Subprime and Private Lending in Canada

Subprime (B) and private lending options available to clients in Canada

In Canada there are three lending tiers.   The top tier or A lending as it sometimes called refers to clients who can qualify based on income and credit score to support the mortgage.  This type of lending would represent the majority of mortgage lending in Canada.   There are however two other lending options available to consumers, Subprime (B) and private lending.  This source of lending represents a large portion of the overall Canadian mortgage lending market.

B lending:

B lenders are large Canadian institutions offering a variety of lending mortgage products.  Clients that fall into the category would be missing one of the major components that the banks and other A lenders require such as income or good credit.  They maybe clients who were recently bankrupt or who are self employed and do not show enough income to qualify.  Whatever the case these lenders provide a good lending option to the consumer.    In the last 12 months new lending guidelines have made it tougher to qualify Self Employed clients through the A lending option.  Today more Self Employed borrowers will look to B lending for their mortgage.      B lenders will look for at least 15% down on a purchase or refinance.   Interest rates are higher than A lenders but not by much, maybe 1.00% to 2.00%.  There are usually fees of around 1.00% to 3.00%.  The borrower does not pay insurance premiums as these lenders are self insured.

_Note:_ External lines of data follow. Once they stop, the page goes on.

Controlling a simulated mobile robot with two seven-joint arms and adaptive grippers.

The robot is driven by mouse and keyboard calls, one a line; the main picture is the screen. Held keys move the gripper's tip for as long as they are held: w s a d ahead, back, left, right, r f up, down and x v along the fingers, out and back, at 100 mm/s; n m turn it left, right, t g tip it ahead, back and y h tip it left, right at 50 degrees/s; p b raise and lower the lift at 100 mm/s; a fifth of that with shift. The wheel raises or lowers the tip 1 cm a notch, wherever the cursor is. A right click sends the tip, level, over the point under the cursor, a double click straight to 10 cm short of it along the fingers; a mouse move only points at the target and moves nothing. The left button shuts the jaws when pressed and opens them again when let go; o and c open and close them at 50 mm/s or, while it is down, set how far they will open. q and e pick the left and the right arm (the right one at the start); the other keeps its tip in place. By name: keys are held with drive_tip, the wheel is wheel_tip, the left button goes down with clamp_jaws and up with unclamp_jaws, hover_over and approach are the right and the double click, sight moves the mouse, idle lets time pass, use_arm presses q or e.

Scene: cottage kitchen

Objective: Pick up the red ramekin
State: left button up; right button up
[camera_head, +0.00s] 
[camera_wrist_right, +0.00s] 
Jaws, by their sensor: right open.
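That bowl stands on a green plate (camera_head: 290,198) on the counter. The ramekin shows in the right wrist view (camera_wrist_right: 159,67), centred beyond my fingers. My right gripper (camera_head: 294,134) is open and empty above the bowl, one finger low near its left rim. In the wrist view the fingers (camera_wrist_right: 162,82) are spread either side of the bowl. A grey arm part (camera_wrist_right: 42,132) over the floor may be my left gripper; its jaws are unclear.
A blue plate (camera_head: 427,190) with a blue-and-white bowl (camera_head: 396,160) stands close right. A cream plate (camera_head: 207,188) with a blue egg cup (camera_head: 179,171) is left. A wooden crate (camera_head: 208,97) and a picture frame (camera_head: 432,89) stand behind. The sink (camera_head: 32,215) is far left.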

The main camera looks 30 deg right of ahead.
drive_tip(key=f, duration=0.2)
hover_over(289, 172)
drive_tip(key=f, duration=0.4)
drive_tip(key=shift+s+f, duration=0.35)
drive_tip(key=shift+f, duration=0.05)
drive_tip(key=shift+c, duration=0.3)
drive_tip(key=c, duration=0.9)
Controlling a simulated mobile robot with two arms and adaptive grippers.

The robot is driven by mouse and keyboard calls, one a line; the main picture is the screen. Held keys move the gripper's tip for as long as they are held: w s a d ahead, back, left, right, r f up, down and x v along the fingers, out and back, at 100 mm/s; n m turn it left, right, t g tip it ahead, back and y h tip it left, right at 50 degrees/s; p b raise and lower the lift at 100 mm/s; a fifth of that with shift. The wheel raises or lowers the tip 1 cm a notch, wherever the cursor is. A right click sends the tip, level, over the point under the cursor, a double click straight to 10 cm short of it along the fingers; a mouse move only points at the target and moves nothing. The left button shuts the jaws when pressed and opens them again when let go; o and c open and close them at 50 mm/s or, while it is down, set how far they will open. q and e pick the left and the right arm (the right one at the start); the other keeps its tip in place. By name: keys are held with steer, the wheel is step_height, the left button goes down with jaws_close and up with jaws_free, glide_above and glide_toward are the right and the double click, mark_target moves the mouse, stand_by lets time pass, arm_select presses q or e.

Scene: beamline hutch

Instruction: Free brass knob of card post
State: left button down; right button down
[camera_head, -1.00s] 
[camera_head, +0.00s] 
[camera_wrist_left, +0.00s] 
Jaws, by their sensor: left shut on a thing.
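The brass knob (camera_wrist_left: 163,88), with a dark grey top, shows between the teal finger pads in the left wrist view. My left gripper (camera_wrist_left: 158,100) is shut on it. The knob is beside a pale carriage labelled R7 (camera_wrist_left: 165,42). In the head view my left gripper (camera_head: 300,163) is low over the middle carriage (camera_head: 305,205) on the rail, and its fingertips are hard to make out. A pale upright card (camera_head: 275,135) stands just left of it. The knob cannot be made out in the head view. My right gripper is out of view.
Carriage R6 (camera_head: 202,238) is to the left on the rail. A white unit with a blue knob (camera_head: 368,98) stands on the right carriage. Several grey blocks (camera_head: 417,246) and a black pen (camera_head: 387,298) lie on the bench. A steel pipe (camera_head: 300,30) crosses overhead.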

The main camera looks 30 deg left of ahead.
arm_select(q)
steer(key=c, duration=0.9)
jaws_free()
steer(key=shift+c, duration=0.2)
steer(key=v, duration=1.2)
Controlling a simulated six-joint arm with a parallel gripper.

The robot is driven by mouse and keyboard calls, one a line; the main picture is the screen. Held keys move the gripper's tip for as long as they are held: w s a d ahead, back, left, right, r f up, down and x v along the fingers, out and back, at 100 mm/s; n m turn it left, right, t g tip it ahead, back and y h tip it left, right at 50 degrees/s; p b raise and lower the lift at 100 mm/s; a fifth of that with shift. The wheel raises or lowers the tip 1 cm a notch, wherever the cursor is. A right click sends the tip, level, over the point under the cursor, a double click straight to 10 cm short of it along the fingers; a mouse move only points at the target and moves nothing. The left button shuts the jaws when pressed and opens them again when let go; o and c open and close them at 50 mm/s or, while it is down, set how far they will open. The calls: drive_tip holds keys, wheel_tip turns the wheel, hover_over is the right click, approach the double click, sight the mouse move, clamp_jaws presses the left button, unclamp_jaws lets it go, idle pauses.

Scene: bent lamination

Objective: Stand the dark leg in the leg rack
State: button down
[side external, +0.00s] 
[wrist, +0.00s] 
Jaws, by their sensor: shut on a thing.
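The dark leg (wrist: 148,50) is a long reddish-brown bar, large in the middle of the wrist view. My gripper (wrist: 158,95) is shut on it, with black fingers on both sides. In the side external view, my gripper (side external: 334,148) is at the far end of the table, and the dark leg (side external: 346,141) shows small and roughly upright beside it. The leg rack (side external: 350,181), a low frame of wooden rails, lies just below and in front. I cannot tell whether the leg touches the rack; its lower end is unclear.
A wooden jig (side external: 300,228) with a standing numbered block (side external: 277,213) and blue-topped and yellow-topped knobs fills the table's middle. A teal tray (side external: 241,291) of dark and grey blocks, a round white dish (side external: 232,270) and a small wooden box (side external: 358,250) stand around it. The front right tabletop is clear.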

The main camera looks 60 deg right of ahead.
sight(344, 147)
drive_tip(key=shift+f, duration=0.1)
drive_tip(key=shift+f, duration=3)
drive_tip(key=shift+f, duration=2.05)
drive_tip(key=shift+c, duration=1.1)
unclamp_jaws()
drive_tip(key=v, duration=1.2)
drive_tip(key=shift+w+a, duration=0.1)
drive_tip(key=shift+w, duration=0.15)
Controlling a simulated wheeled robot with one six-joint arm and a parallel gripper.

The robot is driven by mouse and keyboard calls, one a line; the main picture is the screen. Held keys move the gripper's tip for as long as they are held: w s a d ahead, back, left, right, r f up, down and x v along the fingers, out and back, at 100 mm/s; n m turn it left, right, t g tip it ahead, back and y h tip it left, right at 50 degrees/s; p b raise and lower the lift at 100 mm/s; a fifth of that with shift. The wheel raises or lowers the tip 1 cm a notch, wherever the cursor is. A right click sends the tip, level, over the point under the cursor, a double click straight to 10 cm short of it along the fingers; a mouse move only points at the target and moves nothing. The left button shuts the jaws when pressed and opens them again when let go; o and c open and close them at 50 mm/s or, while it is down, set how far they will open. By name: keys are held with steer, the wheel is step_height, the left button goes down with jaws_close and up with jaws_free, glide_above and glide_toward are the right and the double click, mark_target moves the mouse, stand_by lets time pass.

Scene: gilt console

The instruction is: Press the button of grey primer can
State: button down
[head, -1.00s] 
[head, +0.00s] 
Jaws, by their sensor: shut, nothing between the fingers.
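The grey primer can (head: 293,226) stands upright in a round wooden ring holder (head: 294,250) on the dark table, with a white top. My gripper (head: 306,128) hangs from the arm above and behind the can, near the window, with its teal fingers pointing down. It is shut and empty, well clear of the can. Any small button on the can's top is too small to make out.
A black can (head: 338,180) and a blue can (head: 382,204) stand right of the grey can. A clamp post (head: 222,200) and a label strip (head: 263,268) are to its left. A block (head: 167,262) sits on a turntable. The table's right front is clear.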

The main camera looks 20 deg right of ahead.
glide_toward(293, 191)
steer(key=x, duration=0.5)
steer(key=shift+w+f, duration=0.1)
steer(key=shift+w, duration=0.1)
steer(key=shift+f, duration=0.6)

This type of lending is usually offered as a short term solution until the client either gets there credit back in line or has the income to qualify through an lender.  1 to 3 year fixed terms are common with this type of lending.

Private Lending.

These lenders are sometimes wealthy individuals who are searching for a better return on their money.  They work with lawyers or set up their own companies to loan out money to consumers.

These lenders lend on equity in the property.  The lender is not concerned with credit or income but will review both to get an overall feel for the applicant.  Their main interest is in the property.  Private lenders will lend on properties outside of the box such as churches, farms and raw land.  Construction financing for small and large projects is popular in private lending because the easy access to the funds without too much  restrictions which the A lender can add to a construction mortgage loan.

As with the B lending private lending provides a short term or quick fix solution.  The terms are usually shorter and not over a 1 year period.  Interest rates and fees are higher than lending between 6.00% to 9% on a first mortgage and  10% to 15% on a second mortgage.  The maximum loan to value is around 75% for a first mortgage and 90% for a second mortgage.

Second mortgages are a popular lending source for clients who can only get a first mortgage up to say 70% but need 80%.  A second mortgage can be set up for the other 10%.  Another example is clients who need to refinance a property but do not qualify through an A lender or maybe do not want to break their first mortgage and therefore set up a second mortgage instead.  Clients selling their home may require a second mortgage to renovate or fix up their home before listing.

Whatever your mortgage lending requirement the Canadian market has an abundance of lenders to satisfy your needs.  Working with a mortgage broker will allow you access to these lenders and therefore provide you with the best lending options.